DPRK halts live-fire drill South Korean Defence Ministry spokesman Kim Min-seok
South Korean Defence Ministry spokesman Kim Min-seok

South Korean Defence Ministry spokesman Kim Min-seok

SEOUL. — The Democratic People’s Republic of Korea halted its live-fire drill just 10 minutes after starting it yesterday afternoon, in what appeared not to provoke the grief- stricken South Korea over a ferry sinking disaster. A South Korean Defence Ministry official earlier told Xinhua on condition of anonymity that the DPRK set off its live-fire drill at 2 pm local time near the disputed inter-Korean border islands.

South Korean Defence Ministry spokesman Kim Min-seok told a routine Press briefing earlier in the day that the Southwestern Command of the Korean People’s Army sent a fax to the South Korean Navy’s Second Fleet at 8:52am, which notified the live-fire drill near the Northern Limit Line (NLL).

Kim said the military will fire in response its artillery shells toward waters north of the sea border if DPRK’s shells fall on its territorial waters, calling the live-fire drill as provocative.

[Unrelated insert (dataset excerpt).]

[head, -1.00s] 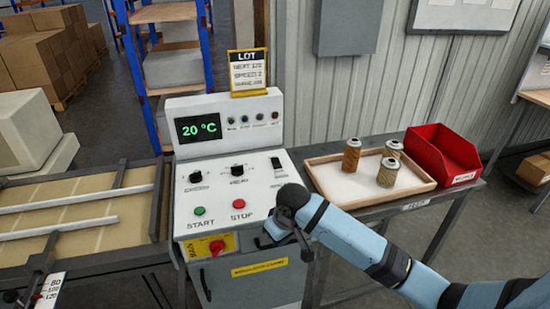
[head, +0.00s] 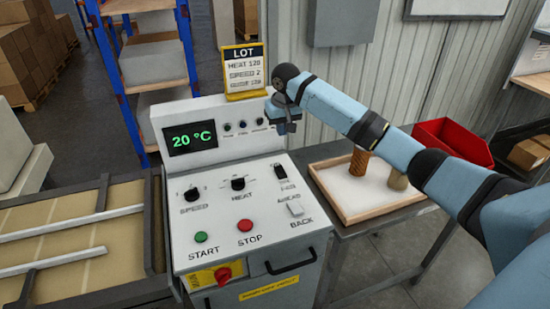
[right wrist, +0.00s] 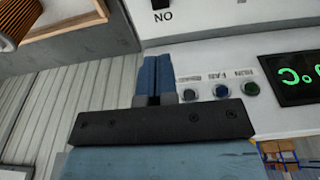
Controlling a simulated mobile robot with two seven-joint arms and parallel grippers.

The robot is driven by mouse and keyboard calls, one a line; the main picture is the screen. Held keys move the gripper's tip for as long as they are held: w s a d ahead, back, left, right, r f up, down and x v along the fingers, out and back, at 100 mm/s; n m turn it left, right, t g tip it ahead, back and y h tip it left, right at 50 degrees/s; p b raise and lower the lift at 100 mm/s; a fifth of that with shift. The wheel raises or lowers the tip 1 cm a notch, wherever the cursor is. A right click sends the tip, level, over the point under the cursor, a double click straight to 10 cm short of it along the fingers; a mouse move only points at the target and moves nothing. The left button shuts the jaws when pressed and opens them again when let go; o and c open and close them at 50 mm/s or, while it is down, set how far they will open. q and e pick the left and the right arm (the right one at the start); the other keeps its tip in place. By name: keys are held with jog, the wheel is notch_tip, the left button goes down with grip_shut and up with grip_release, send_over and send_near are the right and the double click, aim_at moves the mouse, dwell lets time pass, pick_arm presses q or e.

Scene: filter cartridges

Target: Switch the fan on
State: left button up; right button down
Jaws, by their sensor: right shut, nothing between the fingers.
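The control panel (head: 215,215) stands in the middle of the head view. A small dark rocker switch (head: 280,172) sits at its upper right; its label is too small to read in the head view. In the right wrist view a dark switch (right wrist: 161,4) shows at the top edge above upside-down "ON" lettering. A dark blue lamp (right wrist: 221,92) labelled FAN shows there too. My right gripper (head: 284,127) is shut and empty in front of the panel's upright back at its right end, above the switch. It also shows in the right wrist view (right wrist: 155,65). My left gripper is not in view.
The display (head: 190,138) reads 20 °C. The LOT card (head: 244,72) stands above. A tray (head: 345,205) with cartridges and a red bin (head: 452,140) are at right.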

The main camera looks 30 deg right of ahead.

The DPRK, however, suspended the fire exercises just 10 minutes later, with about 50 rounds of shells fired from coastal battery positions near the NLL. No shell has landed in South Korean territorial waters, the defence ministry official said over the phone.

People on the border islands have been evacuated, but the evacuation order was lifted at 3:30pm. The official said the Tuesday drill seemed to have ended, but he said the military will maintain full preparedness for possible provocations or firing exercises at night.
It was the second time in a month that the DPRK conducted such exercises, but Tuesday’s drill was less provocative than the exercise staged at the end of March.

On March 31, the DPRK shot some 500 hundred rounds of shells with its artillery guns just north of the NLL, and some 100 of them reportedly fell in South Korean territorial waters.

The South Korean military fired back about 300 rounds with its K-9 self- propelled howitzers. The less provocative drill was attributable to the South Korean ferry sinking disaster, where more than 300 people have been missing or dead. The ferry Sewol capsized and sank off South Korea’s south-western region. The DPRK’s fire drill came amid rising tensions on the Korean Peninsula. Pyongyang threatened to conduct a “new form of nuclear test” last month, after firing around 90 short-range missiles in late February and March.

The South Korean Defence Ministry said lots of activity has been detected at the DPRK’s Punggye-ri nuclear test site ahead of US President Barack Obama’s visit to Seoul last week.

Obama and his South Korean counterpart Park Geun-hye held a summit, agreeing to maintain close co-operation to achieve a goal of complete, verifiable and irreversible denuclearisation of the DPRK in a peaceful manner. The two presidents urged Pyongyang to stop “doing further threatening actions.”

Yeonpyeong and Baengnyeong islands, near which the DPRK carried out its live-fire drill, have been a hotspot on the Korean Peninsula. The DPRK fired shells at Yeonpyeong in November 2010, killing four people. In March 2010, a South Korean navy corvette Cheonan sank in waters near the Baengnyeong Island, killing 46 soldiers. Seoul said the warship sank by Pyongyang’s torpedo attack, but the DPRK has repeatedly denied its involvement in it. — Xinhua.